Written task: Below are the records; copy each line in them that holds the word "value".

Task input:
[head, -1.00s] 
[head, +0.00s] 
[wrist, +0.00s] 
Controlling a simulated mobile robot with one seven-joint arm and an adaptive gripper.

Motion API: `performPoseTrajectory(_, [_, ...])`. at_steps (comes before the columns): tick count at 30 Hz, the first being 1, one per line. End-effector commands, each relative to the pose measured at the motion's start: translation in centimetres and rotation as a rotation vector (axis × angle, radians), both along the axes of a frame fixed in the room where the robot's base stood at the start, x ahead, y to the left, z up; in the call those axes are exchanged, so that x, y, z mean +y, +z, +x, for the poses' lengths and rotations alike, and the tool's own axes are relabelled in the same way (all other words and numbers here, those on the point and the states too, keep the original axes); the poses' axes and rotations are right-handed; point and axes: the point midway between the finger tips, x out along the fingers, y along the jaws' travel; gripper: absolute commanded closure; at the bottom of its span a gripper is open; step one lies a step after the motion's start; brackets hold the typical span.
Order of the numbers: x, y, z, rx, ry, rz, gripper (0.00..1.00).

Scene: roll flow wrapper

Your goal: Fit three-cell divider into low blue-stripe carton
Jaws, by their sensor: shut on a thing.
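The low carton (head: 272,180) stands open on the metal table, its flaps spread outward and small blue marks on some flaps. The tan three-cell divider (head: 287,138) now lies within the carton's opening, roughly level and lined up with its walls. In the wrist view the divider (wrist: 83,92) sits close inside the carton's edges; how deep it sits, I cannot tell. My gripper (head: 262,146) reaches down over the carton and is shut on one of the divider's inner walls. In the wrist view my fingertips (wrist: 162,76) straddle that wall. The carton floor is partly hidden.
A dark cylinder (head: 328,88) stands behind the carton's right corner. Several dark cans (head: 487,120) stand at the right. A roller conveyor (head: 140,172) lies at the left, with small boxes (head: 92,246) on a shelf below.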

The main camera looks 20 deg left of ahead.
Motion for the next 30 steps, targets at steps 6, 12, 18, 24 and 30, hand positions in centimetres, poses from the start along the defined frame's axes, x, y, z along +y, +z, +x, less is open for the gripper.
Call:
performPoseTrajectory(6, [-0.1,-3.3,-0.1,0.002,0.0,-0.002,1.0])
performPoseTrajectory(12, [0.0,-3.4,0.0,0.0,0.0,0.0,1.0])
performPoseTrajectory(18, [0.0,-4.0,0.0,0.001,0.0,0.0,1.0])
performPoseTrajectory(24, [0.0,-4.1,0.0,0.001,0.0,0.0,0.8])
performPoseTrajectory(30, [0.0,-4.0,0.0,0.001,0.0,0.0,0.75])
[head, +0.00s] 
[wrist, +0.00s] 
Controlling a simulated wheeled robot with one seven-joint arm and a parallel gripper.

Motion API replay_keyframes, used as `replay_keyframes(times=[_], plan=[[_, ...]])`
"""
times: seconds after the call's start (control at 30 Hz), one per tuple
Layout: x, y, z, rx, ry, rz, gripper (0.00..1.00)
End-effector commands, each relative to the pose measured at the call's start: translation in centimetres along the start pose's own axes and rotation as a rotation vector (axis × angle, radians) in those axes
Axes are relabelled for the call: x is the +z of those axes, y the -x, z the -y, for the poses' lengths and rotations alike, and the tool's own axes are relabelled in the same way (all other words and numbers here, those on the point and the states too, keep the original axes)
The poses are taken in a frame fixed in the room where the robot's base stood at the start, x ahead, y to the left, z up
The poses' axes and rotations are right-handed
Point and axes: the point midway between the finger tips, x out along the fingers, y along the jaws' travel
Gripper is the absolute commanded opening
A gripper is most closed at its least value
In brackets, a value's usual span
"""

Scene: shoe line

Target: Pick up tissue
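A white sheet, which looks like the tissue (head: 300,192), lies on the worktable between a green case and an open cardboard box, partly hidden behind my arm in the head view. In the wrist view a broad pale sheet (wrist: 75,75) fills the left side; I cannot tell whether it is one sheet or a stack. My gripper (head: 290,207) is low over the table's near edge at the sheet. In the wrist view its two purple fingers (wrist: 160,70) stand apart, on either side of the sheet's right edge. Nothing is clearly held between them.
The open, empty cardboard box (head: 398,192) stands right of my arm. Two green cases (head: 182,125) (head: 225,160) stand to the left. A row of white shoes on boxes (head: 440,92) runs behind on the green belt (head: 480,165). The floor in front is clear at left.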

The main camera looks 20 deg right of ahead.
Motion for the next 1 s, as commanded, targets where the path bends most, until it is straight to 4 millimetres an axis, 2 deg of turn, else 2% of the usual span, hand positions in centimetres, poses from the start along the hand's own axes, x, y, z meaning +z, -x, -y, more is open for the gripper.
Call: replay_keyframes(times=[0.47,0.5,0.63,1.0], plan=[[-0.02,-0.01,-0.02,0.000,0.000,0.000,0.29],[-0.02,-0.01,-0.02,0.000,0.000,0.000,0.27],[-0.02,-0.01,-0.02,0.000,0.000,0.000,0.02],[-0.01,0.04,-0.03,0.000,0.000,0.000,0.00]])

Result below:
A gripper is most closed at its least value
In brackets, a value's usual span

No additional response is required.